When Your Heart Sings

The last time I blogged it was cold in Taiwan. I hadn’t traveled by myself. I hadn’t been on a two week vacation. I hadn’t had a horrific sunburn. I hadn’t seen my parents in 6 months. What a whirlwind it has been since then.


During my 2 week vacation in Thailand I took a few minutes each day to jot down what went down. So after this post I will do a recap. I haven’t decided how to do that yet.  I wrote a LOT because I did a LOT in Thailand. So gettttt excited!

Then, my parents came to Taiwan and we galavanted for 10 days. Such a precious time.


Yesterday, I rallied myself from my slumber to travel to the Pingxi Lantern Festival in northern Taiwan. I had to take a train to the High Speed Rail to the MRT in Taipei to a shuttle to get there, but it was so beyond worth it. I went by myself because the rest of the Taichung ETA’s had decided to go to Yilan this weekend. I have already been to Yilan twice so I opted out of that trip and decided to go to the Lantern Festival instead.

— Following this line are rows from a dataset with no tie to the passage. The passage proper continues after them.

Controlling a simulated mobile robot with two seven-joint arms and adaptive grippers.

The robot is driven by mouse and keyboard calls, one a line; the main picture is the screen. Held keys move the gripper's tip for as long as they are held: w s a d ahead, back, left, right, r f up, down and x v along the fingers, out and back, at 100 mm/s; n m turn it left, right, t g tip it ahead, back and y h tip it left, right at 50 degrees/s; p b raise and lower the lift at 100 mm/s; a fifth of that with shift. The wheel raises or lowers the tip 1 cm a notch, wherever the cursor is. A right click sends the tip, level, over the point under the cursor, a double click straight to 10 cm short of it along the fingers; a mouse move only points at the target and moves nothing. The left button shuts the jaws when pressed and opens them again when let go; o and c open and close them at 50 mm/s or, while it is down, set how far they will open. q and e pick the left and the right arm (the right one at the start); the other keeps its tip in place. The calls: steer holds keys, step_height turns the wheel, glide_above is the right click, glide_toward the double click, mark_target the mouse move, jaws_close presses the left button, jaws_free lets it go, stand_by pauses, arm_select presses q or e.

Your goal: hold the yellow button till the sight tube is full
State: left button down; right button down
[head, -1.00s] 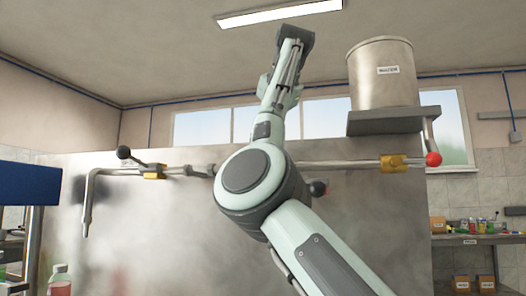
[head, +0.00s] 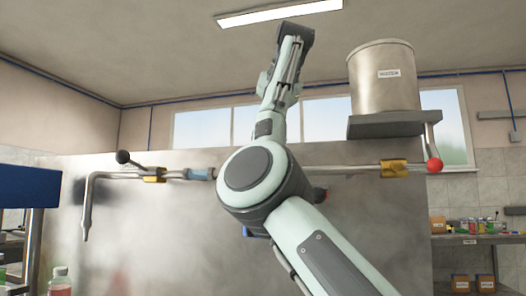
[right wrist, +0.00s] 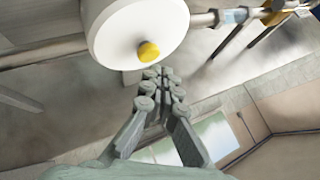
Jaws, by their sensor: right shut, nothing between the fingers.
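The yellow button (right wrist: 148,52) sits on the end of a white round housing (right wrist: 125,28) in the right wrist view. My right gripper (right wrist: 160,78) is shut and empty, its fingertips close beside the button; I cannot tell whether they touch it. The sight tube (head: 200,174) is a short blue-tinted section in the pipe in the head view. It also shows in the right wrist view (right wrist: 235,16). Its fill level is too small to read. In the head view my right arm hides the button, its housing and the right gripper. My left gripper is not in view.
A pipe with a black-knobbed lever (head: 124,157) and a down-turned spout (head: 86,215) runs along the steel panel (head: 150,230). A tank marked water (head: 382,95) stands on a shelf at the right, above a red-knobbed lever (head: 434,165). A bottle (head: 61,283) stands at lower left.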

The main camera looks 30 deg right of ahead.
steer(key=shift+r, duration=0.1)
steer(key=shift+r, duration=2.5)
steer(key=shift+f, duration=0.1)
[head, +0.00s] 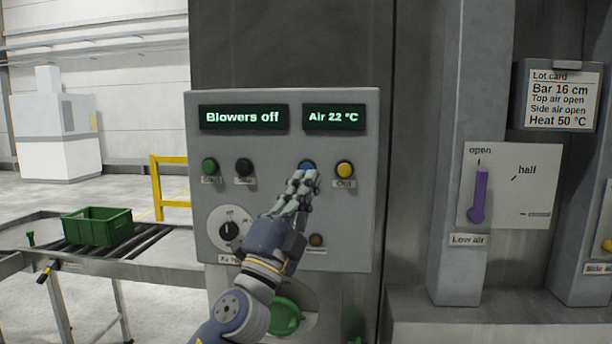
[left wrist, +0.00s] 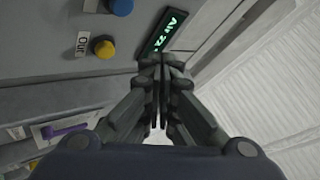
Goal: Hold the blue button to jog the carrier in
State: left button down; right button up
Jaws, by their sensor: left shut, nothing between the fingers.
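The blue button (head: 307,164) sits on the grey control panel (head: 365,215), left of the yellow "Out" button (head: 345,169). My left gripper (head: 304,176) is shut and empty, its fingertips just in front of the blue button and covering its lower part and label. In the left wrist view the shut fingertips (left wrist: 160,62) are beside the blue button (left wrist: 121,6), with a gap in the picture. I cannot tell whether they touch it. The displays read "Blowers off" (head: 243,117) and "Air 22 °C" (head: 334,117). My right gripper is out of view.
Green (head: 209,167) and black (head: 244,168) buttons and a white-faced dial (head: 229,229) share the panel. A green crate (head: 97,227) stands on the roller conveyor at left. A purple lever (head: 480,195) and lot card (head: 561,97) are at right.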

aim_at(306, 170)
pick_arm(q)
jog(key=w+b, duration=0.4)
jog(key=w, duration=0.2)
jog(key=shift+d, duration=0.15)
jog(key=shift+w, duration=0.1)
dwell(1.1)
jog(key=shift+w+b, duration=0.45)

Since diving into Asian culture studies (going on 9 years ago), I have been absolutely hypnotized by the Lantern Festivals celebrated throughout southeast Asia (yes, even before Tangled came out, but that certainly added to its mystique).

Upon arriving in Pingxi I wandered around a bit and was already a little bit overwhelmed with everything going on: the grand stage set up, the gargantuan amounts of cameras set up to capture the photogenic lantern releases, the MASS amounts of people. Luckily I then ran into a local friend and her boyfriend who were SO gracious and showed me around, even inviting (cough forcing cough) me to try squid balls!

There was an “old” street that functioned essentially as a day market with tons of trinkets and local Taiwanese “小吃” or snacks to eat. So I had fried sweet potato balls, twice. I also had a local specialty that is like a burrito of shaved peanuts and ice cream…sounds strange I know but it is delicious.

Then they invited me to set off a lantern with them.

You write your wishes for the next year on the lantern

You write your wishes for the next year on the lantern

My friend, Ya-Jeng Chiu, had to help me to write the last few characters.

My friend, Ya-Jeng Chiu, had to help me to write the last few characters.

After lighting the papers at the bottom of the lantern we took pictures with each side of the lantern. My hope were "rich friendships, good health, and a good job" .....but I might have just written good job, good friends, and good health.

After lighting the papers at the bottom of the lantern we took pictures with each side of the lantern. My hopes for the new year were “rich friendships, good health, and a good job” …..but I might have just written good job, good friends, and good health. #chineseishard

After you set off your lantern, you watch how far it goes. If it doesn't fly that is supposed to be bad luck. Thankfully ours floated away!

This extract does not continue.